> **Instruction**:
Look through the data below and count each line where the word "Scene" appears. Reply with the count alone.

> **Extracted records**:
* * * * * * * * *
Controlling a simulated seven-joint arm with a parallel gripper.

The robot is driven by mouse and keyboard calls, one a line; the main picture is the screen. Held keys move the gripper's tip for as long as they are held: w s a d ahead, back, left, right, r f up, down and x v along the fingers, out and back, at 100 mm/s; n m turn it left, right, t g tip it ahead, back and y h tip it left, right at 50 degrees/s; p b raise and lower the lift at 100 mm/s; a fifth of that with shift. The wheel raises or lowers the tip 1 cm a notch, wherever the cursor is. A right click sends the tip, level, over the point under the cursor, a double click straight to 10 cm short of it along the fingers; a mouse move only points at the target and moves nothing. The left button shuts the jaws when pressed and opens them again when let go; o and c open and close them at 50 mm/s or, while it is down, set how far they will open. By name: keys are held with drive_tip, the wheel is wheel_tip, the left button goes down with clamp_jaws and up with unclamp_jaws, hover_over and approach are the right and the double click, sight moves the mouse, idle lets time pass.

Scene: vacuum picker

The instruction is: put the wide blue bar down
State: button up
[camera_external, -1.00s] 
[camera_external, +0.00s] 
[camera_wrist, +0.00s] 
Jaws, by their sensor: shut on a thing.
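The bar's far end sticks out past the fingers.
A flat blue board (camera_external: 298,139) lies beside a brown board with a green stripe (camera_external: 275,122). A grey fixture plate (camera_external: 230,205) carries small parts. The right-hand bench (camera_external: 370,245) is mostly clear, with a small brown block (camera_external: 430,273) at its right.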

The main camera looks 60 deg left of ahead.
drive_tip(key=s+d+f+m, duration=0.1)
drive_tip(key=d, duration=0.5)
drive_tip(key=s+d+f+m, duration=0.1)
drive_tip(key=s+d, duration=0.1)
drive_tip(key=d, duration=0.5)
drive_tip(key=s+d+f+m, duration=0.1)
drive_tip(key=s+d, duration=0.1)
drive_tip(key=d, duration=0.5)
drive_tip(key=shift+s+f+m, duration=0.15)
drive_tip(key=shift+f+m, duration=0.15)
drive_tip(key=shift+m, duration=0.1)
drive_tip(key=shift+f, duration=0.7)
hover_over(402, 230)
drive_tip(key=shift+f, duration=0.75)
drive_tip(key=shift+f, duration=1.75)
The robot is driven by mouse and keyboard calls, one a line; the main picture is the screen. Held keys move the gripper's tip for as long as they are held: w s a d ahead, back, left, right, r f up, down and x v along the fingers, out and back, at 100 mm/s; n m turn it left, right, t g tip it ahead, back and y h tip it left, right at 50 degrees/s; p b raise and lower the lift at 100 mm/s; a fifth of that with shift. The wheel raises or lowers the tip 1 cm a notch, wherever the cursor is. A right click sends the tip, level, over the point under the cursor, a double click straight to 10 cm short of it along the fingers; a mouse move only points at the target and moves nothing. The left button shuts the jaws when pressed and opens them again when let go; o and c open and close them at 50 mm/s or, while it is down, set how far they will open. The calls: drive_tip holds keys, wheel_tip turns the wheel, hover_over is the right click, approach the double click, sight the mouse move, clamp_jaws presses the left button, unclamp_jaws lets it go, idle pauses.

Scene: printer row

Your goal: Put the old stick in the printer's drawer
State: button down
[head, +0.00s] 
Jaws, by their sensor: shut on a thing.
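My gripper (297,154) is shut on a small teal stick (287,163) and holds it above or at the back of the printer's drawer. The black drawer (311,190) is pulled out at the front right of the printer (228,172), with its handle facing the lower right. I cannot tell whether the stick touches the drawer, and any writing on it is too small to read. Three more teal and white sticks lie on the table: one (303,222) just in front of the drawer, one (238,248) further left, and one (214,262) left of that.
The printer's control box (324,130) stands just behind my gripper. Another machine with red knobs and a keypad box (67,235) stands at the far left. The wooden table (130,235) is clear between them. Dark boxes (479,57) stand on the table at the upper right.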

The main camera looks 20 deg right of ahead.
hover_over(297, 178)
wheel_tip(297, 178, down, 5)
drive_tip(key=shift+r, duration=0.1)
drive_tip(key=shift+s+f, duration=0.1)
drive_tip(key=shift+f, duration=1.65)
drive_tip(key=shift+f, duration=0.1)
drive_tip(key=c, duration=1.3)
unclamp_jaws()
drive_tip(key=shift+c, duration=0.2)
* * * * * * * * *
> **Written response**:
2